A glint among the trees in Northwest Montana caught his eye. Never one to just leave it, Mark Fuller reaches out to grab a fly left by an angler before him. Photo: Aaron Agosto

Cutbank

Christmas in July

Last spring, while making observations in my field book for Science on the Fly—a nonprofit that partners with anglers to sample their watersheds—I noticed a barn swallow, hanging lifeless from a tangled fly, 25 feet off the ground from the underside of a bridge. Its body is still there as I write this over a year later, and it’s a source of frustration. What I’ve come to realize is that we, as anglers, can be better about retrieving our lost flies and leaving eyesores and hazardous objects around our watersheds.

Admittedly, I wasn’t doing too much about it up until recently. In the wilderness, I always try to practice Leave No Trace principles, but sometimes that would conflict with the fishing. I didn’t want to spook fish or ruin a hole to retrieve a snag. If it was a fly that I broke off, I put effort into getting it back. But for flies lost by others, I’d only retrieve the obvious in-your-face tangles or the ones within an arm’s reach in trees. If they were in fishable condition, even better.
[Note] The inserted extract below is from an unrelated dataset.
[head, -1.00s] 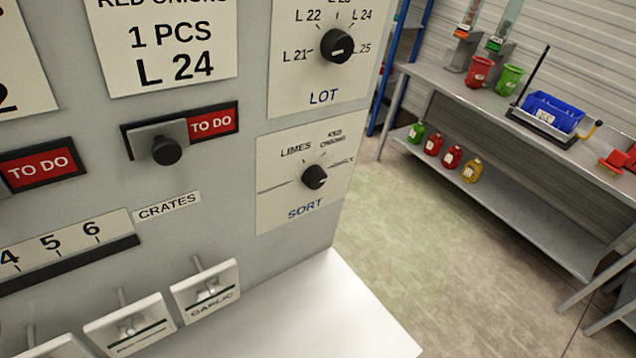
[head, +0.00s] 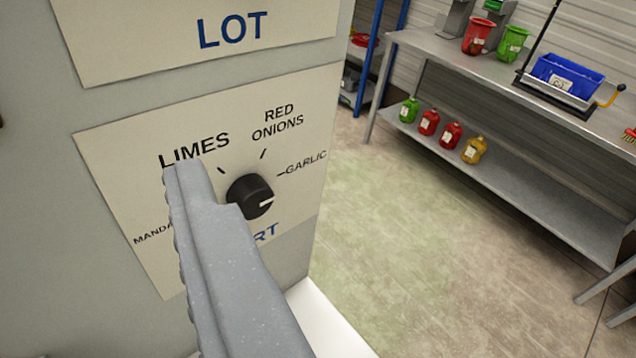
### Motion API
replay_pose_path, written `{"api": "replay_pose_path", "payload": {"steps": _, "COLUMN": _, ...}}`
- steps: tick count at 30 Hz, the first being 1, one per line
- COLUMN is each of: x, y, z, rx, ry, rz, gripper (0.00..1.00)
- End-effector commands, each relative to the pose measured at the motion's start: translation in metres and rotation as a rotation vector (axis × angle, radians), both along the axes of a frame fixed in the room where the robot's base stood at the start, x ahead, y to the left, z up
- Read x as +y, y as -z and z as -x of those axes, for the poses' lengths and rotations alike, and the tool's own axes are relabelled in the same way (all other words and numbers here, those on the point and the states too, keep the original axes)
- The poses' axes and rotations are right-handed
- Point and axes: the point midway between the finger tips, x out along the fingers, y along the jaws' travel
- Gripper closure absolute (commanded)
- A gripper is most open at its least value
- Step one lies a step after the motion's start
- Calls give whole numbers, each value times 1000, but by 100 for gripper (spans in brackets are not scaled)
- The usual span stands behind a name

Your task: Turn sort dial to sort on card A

There is a spot I used to love to bring friends fishing for their first time. Just behind the fishing hole, two tall conifers shimmered like Christmas trees with Yellow Sallies, Mayhems, Copper Johns, parachute Adams, San Juan worms, indicators, split shot and tippet. My friends could fill their first box of flies by simply picking from the trees. But after seeing the swallow, my enthusiasm for free flies turned to disgust. All I see now is a generous bunch of lazy anglers who deserve a big lump of coal this year.